Could this strategy in finance provide a case study for how automation will change other industries, and how savings could be invested in basic income?

Dutch lender ING employs more than 50,000 people worldwide but warns that by 2021, bank automation technologies will replace about 7,000 full-time jobs.

The banking institution stated that the projected cuts will be mainly from the Netherlands and Belgium with 2,300 and 3,500 jobs, respectively. As a result, the company will invest €800 million over 5 years to satisfy a cost reduction program, and see a savings value of €900 million a year.

Why Bank Automation?

The group cites banking regulations and an extended period of extra-low interest rates as weighing on its financial returns. 

The bailout offered to ING during by the Dutch Government during the heart of the 2008 Financial Crisis has definitely spurred change in the bank’s organization and operations.

As a result, the institution has chosen to invest €800 million in bank automation technologies to both cut costs and improve accountability and compliance.

The decision also allows the group to expand its activities and diversify its income, hopefully making future government intervention unnecessary in the event of a financial downturn.
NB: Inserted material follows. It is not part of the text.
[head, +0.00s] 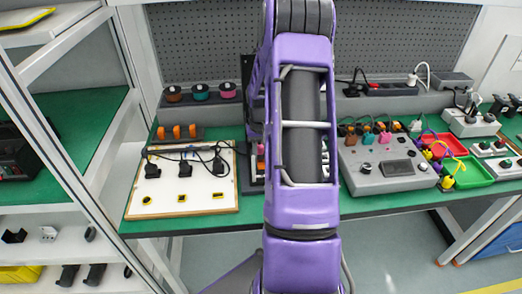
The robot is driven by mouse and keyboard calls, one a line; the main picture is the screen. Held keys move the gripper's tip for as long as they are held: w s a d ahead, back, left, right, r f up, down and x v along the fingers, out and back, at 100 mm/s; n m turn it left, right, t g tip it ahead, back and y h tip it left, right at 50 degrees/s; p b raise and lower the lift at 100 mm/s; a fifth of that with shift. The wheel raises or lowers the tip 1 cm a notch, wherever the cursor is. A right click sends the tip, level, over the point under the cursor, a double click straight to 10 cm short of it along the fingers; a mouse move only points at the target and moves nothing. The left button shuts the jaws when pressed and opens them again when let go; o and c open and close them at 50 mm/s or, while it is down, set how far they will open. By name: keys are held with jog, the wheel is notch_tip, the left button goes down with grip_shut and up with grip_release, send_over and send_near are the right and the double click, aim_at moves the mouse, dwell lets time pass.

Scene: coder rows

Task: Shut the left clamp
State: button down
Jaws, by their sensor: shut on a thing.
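My purple arm rises through the middle of the head view and covers the centre of the bench. My gripper is not in view, so what it holds cannot be seen. A dark upright device (247,92) stands just left of the arm, mostly hidden behind it. Small pink and orange parts (261,155) show low beside it. I cannot pick out the left clamp; it may be hidden behind my arm.
On the green bench (180,226), a white board (175,190) with black plugs and cables lies left of my arm. A grey control box (385,165), a red bin (435,143) and a green bin (468,170) stand to the right. Shelves (75,110) flank the far left.

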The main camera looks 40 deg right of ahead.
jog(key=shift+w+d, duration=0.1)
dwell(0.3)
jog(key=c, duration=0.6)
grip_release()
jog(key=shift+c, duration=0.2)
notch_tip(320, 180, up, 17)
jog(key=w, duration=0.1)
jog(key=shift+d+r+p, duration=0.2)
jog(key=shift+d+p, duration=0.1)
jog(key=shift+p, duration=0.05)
“As financial institutions turn to digitization to improve efficiency and reduce costs, they are reorganizing themselves to refocus on investments without human intervention.”

Traditional Banking Is Shrinking

A wave of job cuts is sweeping over the financial world. 

Banks used to rely on the collective intelligence of people to govern their core functions, but now they exist in the era of artificial intelligence. 

After the second-largest bank in Germany, Commerzbank, cut more than 9,000 jobs, many others follow suit.

Furthermore, modern banking increasingly relies on high-frequency trading, which represents the biggest share of financial transactions. Therefore, as financial institutions turn to digitization to improve efficiency and reduce costs, they are reorganizing themselves to refocus on investments without human intervention.

This same trend is also occurring all over the financial network generally.

Online banking options and FinTech already automate basic teller processes like deposits and withdrawals. However, this trend is now being extended to more specialized functions: traditional financial institutions and decentralized banking platforms alike are entrusting more of the reception, consulting, decision making and support services to software.

As AI technology improves, computers are learning to do more than just execute – they’re learning to think. AI can now make limited decisions and perform tasks that require analysis and traditionally required human judgment.

The industry indicates that the future of banking belongs to those institutions who will appropriate automation technologies not necessarily across the board, but for the most integral functions.